In her article Shoot Straight on Sex Ed – It’s Time to Include LGBTI Experiences (SBS.com.au, 5 February 2014), Rebecca Shaw quite rightly points out that sex education in schools remains firmly focused on hetero-normative versions of sex and sexuality. It is no wonder then that students whose sexual identity falls outside of these simplistic and narrow definitions find themselves subjected to ridicule and abuse at the hands of other students. I mean, after all, if teachers and educators are telling students that only one type of sexual identification and associated practices are normal, is it any wonder there is such confusion and distrust towards those who do not fit within these so-called norms. If schools are about inclusiveness, then surely it goes without saying that sex education should acknowledge and embrace LGBTI experiences and developing a curriculum that is as equally relevant to LGBTI students as it is to all other students. Of course, the overriding problem is that very few schools deliver truly effective or comprehensive sex education programs at all. Whether it is due to pressure from parents, lack of funding/resourcing or simply embarrassment from students and/or staff about the content, a great number of schools seem reluctant to implement a comprehensive program that embraces the full spectrum of sexual identities and experiences. That is not to say that LGBTI perspectives and experiences could not also be addressed across a variety of other subjects without having to make any changes to existing curriculum.

That's Gay

The impact of the lack of education regarding LGBTI experiences within schools is evident every day in the interactions among young people, both within the school and the broader community. The most obvious – and no doubt quite trivial in the minds of many – is the use of the word ‘gay’ as a pejorative adjective. If only I had a dollar for every time a student declared ‘you’re gay’ or ‘that’s gay’ in reference to somebody or something they don’t like. Any attempts I have made to prevent the use of the term in such a manner have always been rebuffed by school administrators, usually with statements such as ‘it’s how kids talk these days, there is nothing we can do about it’, a response that I find utterly infuriating. What message does it send to LGBTI students when an accusation of homosexuality is an acceptable form of insult? Through their inaction, schools are endorsing the notion that there is nothing worse than being homosexual and that using the term ‘gay’ (or alternatives such as faggot) in such a way is perfectly acceptable. It baffles me why schools allow this type of vilification against LGBTI students and lifestyles to run rampant. After all, as Corey Lee Wren points out in her article You Just Can’t Take a Joke: The Privilege Behind “That’s So Gay” (Feminspire, 14 August 2013), “Derogatory language has the power to uphold inequality.” Needless to say, attacks on gay culture and lifestyle extend far beyond this to the point where so many homosexual school students are forced to keep their sexual orientation a secret. Of course, many students choose not to ‘come out’ for a variety of reasons, but they should never be forced to hide their sexuality or gender orientation simply because they are fearful of how they will be treated at school, the one place where they should feel safe.

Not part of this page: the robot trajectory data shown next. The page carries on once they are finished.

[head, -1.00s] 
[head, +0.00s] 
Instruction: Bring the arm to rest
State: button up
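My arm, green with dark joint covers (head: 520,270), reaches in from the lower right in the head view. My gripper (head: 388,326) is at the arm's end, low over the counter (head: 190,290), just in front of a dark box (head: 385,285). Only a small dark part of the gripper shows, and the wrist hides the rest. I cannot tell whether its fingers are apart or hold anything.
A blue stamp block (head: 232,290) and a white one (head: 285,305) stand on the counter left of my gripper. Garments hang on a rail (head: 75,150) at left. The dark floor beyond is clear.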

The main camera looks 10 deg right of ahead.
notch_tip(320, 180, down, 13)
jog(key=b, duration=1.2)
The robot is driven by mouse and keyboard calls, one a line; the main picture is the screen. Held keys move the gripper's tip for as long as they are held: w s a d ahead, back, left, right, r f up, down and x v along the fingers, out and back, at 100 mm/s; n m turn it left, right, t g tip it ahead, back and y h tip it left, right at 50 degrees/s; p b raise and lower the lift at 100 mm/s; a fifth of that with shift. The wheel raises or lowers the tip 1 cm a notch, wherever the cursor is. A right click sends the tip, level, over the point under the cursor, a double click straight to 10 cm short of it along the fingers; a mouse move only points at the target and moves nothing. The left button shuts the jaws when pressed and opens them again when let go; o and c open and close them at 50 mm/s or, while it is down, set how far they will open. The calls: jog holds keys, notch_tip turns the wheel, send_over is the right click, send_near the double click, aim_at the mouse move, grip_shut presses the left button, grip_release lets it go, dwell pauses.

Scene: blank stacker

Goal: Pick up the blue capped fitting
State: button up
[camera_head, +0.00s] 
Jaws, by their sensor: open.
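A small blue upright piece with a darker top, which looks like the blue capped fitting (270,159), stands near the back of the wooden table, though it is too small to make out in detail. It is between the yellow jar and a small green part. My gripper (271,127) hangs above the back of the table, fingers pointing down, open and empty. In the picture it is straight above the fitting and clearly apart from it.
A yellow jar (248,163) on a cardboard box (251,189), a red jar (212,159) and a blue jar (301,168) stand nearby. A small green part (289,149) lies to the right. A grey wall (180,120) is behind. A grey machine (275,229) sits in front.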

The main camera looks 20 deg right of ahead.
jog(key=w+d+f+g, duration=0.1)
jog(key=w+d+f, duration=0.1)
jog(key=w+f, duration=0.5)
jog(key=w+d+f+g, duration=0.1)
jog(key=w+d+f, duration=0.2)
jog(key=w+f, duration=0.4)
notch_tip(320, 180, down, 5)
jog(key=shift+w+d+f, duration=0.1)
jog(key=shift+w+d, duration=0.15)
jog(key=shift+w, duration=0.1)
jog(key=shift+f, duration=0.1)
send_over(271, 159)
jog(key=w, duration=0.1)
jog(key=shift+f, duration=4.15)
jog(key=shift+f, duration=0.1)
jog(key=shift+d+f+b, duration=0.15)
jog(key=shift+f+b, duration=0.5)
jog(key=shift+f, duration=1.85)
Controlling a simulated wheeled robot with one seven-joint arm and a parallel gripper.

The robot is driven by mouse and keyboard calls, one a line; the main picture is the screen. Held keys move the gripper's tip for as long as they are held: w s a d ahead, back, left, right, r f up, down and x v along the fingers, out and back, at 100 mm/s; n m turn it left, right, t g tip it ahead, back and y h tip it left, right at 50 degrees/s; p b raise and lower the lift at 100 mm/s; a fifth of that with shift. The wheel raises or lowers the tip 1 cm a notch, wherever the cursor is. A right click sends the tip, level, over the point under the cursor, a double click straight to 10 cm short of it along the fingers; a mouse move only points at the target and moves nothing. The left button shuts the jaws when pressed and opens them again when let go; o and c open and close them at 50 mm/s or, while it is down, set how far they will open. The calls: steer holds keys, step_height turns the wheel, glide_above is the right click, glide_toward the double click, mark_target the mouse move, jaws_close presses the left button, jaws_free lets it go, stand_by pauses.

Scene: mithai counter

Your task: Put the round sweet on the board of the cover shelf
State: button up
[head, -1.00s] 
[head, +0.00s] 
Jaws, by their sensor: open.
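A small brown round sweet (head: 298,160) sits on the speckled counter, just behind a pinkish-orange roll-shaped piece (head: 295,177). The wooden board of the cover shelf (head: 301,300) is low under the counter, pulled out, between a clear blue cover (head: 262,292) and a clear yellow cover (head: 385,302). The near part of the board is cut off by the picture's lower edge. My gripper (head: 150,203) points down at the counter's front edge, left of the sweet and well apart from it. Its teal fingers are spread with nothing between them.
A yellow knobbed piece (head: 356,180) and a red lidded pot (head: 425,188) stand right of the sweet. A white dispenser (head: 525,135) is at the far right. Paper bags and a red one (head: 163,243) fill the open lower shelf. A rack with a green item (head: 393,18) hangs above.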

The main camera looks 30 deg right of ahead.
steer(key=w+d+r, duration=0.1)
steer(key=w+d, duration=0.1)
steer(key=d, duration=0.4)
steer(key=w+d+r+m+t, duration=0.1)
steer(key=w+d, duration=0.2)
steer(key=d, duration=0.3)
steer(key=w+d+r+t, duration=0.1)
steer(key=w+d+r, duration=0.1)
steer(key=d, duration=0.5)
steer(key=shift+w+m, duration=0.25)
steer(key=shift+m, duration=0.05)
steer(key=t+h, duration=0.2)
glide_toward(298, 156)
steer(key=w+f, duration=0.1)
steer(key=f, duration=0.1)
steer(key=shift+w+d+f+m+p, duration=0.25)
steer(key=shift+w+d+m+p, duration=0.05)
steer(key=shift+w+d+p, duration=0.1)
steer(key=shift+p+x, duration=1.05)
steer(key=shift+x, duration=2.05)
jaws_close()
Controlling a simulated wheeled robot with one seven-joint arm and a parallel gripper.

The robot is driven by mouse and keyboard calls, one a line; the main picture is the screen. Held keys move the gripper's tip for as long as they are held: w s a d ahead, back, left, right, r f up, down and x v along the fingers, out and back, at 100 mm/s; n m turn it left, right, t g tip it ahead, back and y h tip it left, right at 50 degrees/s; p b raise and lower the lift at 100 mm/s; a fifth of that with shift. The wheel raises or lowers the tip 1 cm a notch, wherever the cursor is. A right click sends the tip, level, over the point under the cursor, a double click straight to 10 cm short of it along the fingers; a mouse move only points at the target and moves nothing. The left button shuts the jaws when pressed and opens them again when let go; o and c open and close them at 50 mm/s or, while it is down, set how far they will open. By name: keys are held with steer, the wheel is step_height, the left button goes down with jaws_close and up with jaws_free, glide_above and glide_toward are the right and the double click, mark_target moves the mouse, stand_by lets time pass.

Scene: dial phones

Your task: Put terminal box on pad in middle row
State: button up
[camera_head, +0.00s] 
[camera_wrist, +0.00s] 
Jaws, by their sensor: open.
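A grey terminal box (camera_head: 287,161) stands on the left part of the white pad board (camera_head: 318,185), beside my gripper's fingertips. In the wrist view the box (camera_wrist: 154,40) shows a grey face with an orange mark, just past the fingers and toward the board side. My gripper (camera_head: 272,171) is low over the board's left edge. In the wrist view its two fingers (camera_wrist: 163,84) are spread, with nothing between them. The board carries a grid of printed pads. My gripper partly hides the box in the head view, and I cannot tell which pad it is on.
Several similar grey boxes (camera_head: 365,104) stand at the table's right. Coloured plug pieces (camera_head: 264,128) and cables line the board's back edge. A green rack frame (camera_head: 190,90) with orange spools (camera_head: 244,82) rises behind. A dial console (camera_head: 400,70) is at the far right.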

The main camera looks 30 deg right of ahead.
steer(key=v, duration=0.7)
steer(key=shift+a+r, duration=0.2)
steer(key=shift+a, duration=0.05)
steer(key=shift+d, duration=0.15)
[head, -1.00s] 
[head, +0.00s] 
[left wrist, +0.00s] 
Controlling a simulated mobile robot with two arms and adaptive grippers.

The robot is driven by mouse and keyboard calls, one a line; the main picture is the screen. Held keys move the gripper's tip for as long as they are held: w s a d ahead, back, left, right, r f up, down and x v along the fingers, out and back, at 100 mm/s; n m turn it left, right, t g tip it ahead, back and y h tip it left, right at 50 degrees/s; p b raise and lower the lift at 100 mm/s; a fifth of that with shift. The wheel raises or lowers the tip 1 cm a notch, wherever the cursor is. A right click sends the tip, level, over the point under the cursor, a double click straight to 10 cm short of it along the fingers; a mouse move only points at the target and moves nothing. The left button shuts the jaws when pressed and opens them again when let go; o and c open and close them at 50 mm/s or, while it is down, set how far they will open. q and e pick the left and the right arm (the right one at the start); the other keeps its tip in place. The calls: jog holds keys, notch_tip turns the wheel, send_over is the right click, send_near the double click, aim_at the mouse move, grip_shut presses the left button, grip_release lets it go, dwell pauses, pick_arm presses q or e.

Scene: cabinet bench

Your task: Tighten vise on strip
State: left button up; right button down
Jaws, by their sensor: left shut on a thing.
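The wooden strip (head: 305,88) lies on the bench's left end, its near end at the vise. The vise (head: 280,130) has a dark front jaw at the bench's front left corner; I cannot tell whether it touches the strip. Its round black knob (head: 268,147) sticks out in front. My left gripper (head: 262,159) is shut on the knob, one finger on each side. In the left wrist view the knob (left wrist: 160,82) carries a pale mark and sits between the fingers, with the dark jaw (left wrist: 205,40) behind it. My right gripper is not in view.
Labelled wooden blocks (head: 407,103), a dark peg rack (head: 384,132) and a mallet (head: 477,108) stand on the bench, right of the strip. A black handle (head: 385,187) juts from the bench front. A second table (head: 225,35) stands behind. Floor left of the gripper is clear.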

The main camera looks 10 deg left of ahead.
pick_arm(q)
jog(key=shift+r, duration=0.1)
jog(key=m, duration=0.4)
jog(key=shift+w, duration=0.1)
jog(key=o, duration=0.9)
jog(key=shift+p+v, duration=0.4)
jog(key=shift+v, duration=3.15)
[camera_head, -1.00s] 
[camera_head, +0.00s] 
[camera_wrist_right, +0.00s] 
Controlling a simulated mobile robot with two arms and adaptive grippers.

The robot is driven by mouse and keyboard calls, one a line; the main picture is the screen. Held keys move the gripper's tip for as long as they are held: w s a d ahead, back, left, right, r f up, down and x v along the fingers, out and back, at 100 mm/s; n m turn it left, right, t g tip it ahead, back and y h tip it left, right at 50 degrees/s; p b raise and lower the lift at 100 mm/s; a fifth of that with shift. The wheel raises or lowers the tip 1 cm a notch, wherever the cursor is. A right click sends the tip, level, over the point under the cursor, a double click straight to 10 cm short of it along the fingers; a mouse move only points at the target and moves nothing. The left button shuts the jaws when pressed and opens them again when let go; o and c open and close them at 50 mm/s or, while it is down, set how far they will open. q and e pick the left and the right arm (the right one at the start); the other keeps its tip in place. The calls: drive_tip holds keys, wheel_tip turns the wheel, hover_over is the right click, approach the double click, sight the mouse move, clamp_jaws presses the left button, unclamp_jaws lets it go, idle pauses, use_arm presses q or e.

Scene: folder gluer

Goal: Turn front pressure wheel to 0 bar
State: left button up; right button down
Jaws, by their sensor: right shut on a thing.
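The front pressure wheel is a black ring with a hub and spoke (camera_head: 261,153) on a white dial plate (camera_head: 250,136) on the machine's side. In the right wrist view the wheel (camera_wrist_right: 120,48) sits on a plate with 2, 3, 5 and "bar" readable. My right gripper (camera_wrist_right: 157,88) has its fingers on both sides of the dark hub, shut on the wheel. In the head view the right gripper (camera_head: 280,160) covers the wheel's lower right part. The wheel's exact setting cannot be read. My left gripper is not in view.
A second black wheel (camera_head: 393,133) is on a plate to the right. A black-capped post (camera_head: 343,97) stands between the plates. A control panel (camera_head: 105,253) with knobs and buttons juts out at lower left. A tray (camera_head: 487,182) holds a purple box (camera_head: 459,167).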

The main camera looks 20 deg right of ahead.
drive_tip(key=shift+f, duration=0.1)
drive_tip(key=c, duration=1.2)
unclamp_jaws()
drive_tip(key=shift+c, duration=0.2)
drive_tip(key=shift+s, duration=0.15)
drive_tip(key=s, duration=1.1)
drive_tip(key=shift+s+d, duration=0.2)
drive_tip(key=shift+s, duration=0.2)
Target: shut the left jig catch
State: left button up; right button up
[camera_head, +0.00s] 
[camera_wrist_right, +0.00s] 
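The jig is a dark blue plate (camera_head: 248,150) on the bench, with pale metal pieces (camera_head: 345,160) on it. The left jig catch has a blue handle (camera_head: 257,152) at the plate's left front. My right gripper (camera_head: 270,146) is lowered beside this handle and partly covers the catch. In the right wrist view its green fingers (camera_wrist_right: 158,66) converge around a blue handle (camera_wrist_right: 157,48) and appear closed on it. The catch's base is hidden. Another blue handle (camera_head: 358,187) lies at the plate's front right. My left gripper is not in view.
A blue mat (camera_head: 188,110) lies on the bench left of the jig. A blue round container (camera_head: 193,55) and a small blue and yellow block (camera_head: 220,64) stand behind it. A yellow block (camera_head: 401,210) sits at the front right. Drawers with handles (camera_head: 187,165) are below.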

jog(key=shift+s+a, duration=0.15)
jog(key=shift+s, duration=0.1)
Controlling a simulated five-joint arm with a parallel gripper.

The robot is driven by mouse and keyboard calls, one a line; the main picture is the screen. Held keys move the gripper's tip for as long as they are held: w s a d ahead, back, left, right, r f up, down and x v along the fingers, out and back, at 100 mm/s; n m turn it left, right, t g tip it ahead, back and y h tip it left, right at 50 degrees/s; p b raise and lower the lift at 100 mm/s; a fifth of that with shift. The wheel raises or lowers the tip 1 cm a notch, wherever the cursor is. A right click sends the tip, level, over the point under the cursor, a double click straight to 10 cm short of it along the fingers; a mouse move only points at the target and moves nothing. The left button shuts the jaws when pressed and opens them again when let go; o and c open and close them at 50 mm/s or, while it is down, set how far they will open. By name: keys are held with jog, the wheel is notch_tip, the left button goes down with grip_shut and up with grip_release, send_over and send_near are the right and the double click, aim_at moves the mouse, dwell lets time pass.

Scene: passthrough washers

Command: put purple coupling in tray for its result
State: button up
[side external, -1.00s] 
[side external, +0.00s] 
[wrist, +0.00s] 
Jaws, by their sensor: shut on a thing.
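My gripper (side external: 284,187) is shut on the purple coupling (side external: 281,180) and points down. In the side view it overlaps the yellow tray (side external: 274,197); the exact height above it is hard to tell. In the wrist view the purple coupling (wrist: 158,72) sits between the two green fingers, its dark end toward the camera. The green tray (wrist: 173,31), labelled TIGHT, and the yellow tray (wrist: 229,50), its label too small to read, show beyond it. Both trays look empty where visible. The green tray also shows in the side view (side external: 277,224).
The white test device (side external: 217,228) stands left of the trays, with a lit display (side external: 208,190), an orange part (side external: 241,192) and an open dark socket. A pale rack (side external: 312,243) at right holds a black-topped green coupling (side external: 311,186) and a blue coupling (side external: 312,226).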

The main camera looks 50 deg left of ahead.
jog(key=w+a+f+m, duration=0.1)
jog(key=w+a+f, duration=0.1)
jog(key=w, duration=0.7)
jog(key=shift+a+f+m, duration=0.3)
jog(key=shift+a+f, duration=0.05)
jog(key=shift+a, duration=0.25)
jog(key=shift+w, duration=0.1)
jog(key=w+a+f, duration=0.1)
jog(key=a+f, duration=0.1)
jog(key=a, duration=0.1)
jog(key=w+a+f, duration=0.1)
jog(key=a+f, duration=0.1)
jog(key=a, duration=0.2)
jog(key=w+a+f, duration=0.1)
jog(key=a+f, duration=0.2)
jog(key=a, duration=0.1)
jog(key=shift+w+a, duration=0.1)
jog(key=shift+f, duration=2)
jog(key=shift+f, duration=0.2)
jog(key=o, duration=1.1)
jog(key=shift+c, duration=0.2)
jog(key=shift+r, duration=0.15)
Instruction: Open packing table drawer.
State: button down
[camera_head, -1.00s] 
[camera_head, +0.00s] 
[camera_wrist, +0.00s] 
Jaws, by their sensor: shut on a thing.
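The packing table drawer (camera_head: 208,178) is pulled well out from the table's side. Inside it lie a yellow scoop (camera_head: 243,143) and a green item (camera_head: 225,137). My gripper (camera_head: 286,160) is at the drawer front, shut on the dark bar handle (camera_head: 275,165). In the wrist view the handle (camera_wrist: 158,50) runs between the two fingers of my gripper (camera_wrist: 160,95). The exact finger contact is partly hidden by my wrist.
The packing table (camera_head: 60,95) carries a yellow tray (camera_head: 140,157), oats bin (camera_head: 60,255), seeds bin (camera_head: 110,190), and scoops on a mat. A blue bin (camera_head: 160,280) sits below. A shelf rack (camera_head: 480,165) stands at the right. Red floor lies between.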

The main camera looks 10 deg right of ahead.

It certainly doesn’t help matters when Dr Kevin Donnolly, one of two men appointed by Education Minister Christopher Pyne to review the national curriculum, has been critical of any efforts by schools to “enhance understanding and acceptance of gay, lesbian, bisexual and transgender people.” Furthermore, Donnolly has also declared that “many parents would consider the sexual practices of gays, lesbians and transgender individuals decidedly unnatural and that such groups have a greater risk in terms of transmitting STDs and AIDS.” Donnolly’s statement demonstrates his ignorance of LGBTI people and it certainly suggests that he has no interest in serving their interests in his role. Furthermore, I’m not really sure that the views/opinions of parents are really that important anyway. After all, for many young people, schools are often the only place where they can secure access to balanced and informed perspectives on a wide range of issues, whether it is history, politics, science, the media or sex and sexuality. It is the only opportunity for many young people to access alternative views to the often dangerous and ill-informed information espoused by parents or others in the community.

Teachers and educators have a moral obligation to ensure that all students are treated fairly and equally every day. This includes ensuring that students have access to information that will enable them to make informed choices in their own lives and better understand the lives and circumstances of others. It also includes making sure that students are not engaging in behaviours that denigrate other students, student lifestyles or sex/gender orientations in any way. Telling transgender students they have to use staff toilets or disabled facilities is unacceptable. Allowing boys to sexually harass girls (or any other student for that matter), simply because that is ‘how boys behave’ is unacceptable. The failure to include course content across the curriculum that enhances understanding of LGBTI people is also unacceptable. If the way that schools treat people, or allow others to treat particular individuals or groups within the school community is not driven first and foremost by notions of equality and respect, then that school is failing in its responsibilities to all students. Furthermore, any school that is not presenting students with informed, balanced perspectives in all areas – from academic disciplines to social development to pastoral care – is also failing in their fundamental duty to students. It is never too late to get this right, but we need to start now to ensure that the young people of today are the mature, intelligent, objective, compassionate adults of tomorrow.